Lo que quería decir Hancock es que, en 55 minutos, Jaco era capaz de tocar media docena de los estilos que imperaban por esos años. Todos los temas fueron de su autoría salvo el primero, que redefinió la herencia del bebop bajo la estela rítmica del caribe. Había en la decisión de tocar Donna Lee una impronta que derribaba todos los prejuicios que pesaban sobre el bajo eléctrico. Esa presentación fundía la complejidad melódica con el groove característico del instrumento, a la vez que exponía un conocimiento profundo del lenguaje de Charlie Parker, devolviendo el jazz a la calidez excepcional del sur de Estados Unidos. En una entrevista para la revista Down Beat de enero del 77, Jaco decía: “Existe un ritmo propio de Florida y eso es por el mar. El agua del Caribe es diferente a las demás aguas. Es un poco más tranquila, no tenemos tantas olas. A menos que haya un huracán… Cuando un huracán viene, es más furioso que en ningún otro lado.”

En Jaco Pastorius la música es así.
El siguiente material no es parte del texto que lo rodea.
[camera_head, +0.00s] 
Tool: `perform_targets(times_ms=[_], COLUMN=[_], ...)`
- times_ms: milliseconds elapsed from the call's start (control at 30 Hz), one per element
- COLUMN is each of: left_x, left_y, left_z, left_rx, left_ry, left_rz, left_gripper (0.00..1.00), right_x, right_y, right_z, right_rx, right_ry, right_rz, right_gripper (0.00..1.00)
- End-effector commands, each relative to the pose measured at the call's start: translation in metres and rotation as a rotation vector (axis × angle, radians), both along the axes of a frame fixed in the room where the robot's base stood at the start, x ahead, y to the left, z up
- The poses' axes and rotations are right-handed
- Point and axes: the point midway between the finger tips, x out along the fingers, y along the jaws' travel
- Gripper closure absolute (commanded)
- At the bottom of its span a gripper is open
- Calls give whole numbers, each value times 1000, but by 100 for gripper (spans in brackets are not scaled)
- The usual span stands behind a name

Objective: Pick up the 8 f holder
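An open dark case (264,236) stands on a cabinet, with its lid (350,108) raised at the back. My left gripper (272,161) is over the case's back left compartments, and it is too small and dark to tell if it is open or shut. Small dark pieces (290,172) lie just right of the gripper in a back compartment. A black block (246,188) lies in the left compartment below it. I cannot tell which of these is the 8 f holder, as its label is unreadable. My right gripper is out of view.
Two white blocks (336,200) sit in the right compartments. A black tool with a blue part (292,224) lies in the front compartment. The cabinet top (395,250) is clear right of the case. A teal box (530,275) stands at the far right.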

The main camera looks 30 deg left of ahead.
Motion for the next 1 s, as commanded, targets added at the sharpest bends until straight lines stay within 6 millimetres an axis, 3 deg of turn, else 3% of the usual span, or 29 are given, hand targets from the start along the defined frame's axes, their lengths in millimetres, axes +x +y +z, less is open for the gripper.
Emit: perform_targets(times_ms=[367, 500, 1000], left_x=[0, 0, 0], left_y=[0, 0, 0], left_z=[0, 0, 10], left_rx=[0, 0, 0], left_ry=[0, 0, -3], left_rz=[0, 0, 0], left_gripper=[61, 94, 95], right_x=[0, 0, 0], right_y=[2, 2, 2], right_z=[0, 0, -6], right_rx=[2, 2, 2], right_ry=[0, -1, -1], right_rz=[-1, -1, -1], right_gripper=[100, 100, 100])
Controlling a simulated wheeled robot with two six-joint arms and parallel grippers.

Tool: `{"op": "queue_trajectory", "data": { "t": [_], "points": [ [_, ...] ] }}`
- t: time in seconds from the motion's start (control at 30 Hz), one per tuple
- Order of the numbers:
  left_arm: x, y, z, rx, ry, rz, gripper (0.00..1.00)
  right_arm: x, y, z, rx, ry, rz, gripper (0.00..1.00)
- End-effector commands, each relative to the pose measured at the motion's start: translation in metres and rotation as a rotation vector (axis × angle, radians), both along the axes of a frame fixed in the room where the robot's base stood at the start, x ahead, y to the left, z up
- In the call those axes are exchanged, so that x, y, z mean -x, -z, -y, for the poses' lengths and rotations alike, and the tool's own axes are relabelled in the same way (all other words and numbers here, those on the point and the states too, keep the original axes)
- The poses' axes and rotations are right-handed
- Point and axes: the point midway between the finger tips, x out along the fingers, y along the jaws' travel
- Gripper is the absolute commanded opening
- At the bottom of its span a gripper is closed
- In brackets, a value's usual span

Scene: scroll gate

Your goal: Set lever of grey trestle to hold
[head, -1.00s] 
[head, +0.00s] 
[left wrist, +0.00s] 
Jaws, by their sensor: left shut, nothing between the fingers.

El pulso de Donna Lee es suave aunque los ritmos sean angulares y la cadencia del oleaje nos arrastre sin percibirlo. El huracán irrumpe en el segundo track, Come on, come over, un soul ensordecedor cantado por el dúo Sam & Dave, antes de aplacarse en Continuum, una balada en la que el bajo despliega toda su ternura melódica. El ritmo vuelve a dispararse con Kuru/Speak like a child, un tema frenético que reafirma el virtuosismo de Hancock sobre el groove insaciable de Pastorius, y vuelve a calmarse en Portrait of Tracy, que es el momento más intimista no solo del álbum, sino de toda su carrera.

Detengámonos en ese retrato tres minutos, o un poco menos, que es lo que dura el track. Hay ahí una calidad sonora que es irrepetible y que define la esencia de Jaco Pastorius. Cuando lo escucho pienso en esos versos de Gonzalo Millán que dicen toda la inmortalidad que puedes desear está presente / aquí y ahora. La canción captura ese estado de presencia total, un aura que revela el secreto blindado de un genio refugiado en la penumbra. El tema comienza con un patrón descendiente que más bien es un tanteo: la caricia de quien toma un instrumento y lo prueba, un instante, antes de arrancarle una primera melodía. No es casual que el título tenga alusiones románticas. Hay una interpelación diferencial en Portrait of Tracy, una conversación que no se parece al diálogo que Jaco tiene con los demás músicos en el resto del disco y que implica, en todo caso, una suerte de confesión. Hay, en ese tema, un lenguaje oculto que el bajo eléctrico parecía esconder y que nadie, desde 1951, había develado hasta entonces. Y también hay, por último, cierto estado de serenidad que solo parecía reproducible, hasta entonces, en un instrumento acústico, como si Portrait of Tracy fuera la versión eléctrica de una partita de Bach para violín o un nocturno de Chopin para piano. No es casual que ese tema desnudo y perfecto, en el que solo se oye el Fender 1966 que el joven Jaco había comprado en Las Olas Boulevard, en el que solo se oyen las vibraciones de ese instrumento amplificadas por el Acoustic 360 que Jaco arrastró durante toda su carrera, no es casual, digo, que ese tema cierre el lado A del long play, en parte porque después de cierta belleza solo puede esperarse el silencio.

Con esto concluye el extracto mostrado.